Teleworking: An Examination of the Irish Dichotomy
Keywords:Telework, Working from Home, Workplace Flexibility, Work-Life Balance, Telecommuting.
AbstractChanging demographics and labour market structures are placing increased pressure on identifying work/life balance solutions, while global competition is forcing companies to look beyond traditional solutions to search for competitive advantage. Recent rapid technology developments facilitate a strategic application of teleworking, which, in suitable organisations, would appear to alleviate both of these issues. Despite this, the limited evidence that exists in the telework literature indicates a dearth of telework in Irish companies, and recent research on the reasons for this, form a gap in the literature. This study, empirically examines the key factors that influence the extent of telework in Ireland. Qualitative data has been gathered from thirteen semi-structured (eleven face-to-face) interviews with a combination of current and part-time teleworkers and managers. The exploratory approach employed, provides the opportunity to gain an invaluable perspective from participants with personal experience of working from home. The data gathered during this current study, offers some unique insights into teleworking in Ireland and highlights challenges which appear to be particular to the Irish context. While telework is seen in a positive light, by the respondents in this study, socio-cultural barriers to telework are identified. A recurring theme, emerging from this research, highlights the pervasiveness of a traditional management style, and an Irish culture of mistrust, which poses a particular challenge to those wishing to engage in telework.
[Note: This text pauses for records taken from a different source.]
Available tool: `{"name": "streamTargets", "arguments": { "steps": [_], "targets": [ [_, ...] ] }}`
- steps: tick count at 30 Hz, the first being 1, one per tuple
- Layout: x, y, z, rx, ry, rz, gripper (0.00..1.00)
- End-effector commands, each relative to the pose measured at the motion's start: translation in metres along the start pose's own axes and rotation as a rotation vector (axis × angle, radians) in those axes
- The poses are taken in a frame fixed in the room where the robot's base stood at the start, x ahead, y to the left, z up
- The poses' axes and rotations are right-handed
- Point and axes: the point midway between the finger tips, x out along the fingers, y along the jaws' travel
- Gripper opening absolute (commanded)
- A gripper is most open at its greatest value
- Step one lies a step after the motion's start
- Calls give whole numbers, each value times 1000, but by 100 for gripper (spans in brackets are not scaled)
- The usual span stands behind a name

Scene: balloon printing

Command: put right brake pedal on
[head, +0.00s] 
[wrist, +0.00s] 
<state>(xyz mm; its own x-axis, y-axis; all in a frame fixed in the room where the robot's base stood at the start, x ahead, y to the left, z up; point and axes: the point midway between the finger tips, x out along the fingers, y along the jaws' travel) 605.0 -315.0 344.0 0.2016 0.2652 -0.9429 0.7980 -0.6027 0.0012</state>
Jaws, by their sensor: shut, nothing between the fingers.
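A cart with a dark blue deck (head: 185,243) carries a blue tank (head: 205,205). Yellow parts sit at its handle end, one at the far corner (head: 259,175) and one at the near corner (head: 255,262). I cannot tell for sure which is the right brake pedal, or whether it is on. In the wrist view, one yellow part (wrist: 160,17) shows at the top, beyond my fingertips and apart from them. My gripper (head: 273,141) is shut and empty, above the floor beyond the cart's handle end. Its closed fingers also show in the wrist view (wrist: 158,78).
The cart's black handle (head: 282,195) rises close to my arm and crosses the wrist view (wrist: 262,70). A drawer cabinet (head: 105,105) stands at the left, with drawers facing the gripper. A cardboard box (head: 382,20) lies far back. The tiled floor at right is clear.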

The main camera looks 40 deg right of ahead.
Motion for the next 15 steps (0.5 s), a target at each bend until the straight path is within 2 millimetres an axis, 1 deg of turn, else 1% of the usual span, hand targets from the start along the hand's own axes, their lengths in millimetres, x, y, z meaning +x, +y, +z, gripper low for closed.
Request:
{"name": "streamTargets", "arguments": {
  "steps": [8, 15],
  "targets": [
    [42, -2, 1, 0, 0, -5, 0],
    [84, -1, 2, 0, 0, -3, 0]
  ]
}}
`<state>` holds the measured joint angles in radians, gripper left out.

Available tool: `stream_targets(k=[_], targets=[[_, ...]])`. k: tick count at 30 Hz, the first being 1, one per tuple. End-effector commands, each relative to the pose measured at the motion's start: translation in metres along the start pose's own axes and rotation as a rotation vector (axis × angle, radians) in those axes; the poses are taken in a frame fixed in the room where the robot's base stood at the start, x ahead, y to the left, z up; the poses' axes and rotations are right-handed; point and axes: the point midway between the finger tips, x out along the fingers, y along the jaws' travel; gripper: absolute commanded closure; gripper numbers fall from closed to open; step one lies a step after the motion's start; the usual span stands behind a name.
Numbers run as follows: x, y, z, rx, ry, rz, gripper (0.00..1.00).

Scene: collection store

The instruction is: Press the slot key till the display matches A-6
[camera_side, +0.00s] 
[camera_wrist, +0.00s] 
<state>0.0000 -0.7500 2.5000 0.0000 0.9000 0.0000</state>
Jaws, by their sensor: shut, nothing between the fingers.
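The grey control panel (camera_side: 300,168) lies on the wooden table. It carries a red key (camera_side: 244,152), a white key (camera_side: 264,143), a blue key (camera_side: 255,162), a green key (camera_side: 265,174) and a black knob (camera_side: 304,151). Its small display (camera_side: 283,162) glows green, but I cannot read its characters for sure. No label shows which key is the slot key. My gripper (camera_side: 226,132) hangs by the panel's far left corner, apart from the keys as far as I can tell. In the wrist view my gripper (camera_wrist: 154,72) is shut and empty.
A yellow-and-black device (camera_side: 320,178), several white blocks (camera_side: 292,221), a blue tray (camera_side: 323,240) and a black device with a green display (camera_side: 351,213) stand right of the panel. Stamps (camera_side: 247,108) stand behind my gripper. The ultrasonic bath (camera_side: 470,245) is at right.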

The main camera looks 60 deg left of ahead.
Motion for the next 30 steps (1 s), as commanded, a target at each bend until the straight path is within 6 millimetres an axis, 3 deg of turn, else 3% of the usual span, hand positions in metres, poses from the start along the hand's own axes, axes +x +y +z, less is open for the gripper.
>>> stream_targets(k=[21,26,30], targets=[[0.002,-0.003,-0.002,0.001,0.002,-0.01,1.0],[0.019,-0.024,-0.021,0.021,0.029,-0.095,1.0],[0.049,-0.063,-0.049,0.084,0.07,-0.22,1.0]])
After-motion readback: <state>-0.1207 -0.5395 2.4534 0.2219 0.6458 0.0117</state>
This current research also reveals a particular Irish need for social affiliation, through workplace interactions, which may account for the prevalence of ‘part-time’ teleworking in Ireland. Given the attitudinal challenges to telework within Irish organisations, the research findings suggest that there would be clear merit in piloting telework initiatives with carefully selected candidates. Multinationals and young dynamic businesses which remain open to innovative work practices, particularly in the services and technology sectors, are ideally positioned for such an initiative. Coupled with the extension of broadband, a successful outcome, with government sponsored PR, could pave the way for expanding the practice of teleworking in Ireland. This research would be of particular benefit to organisations and individuals considering the option of telework in the future.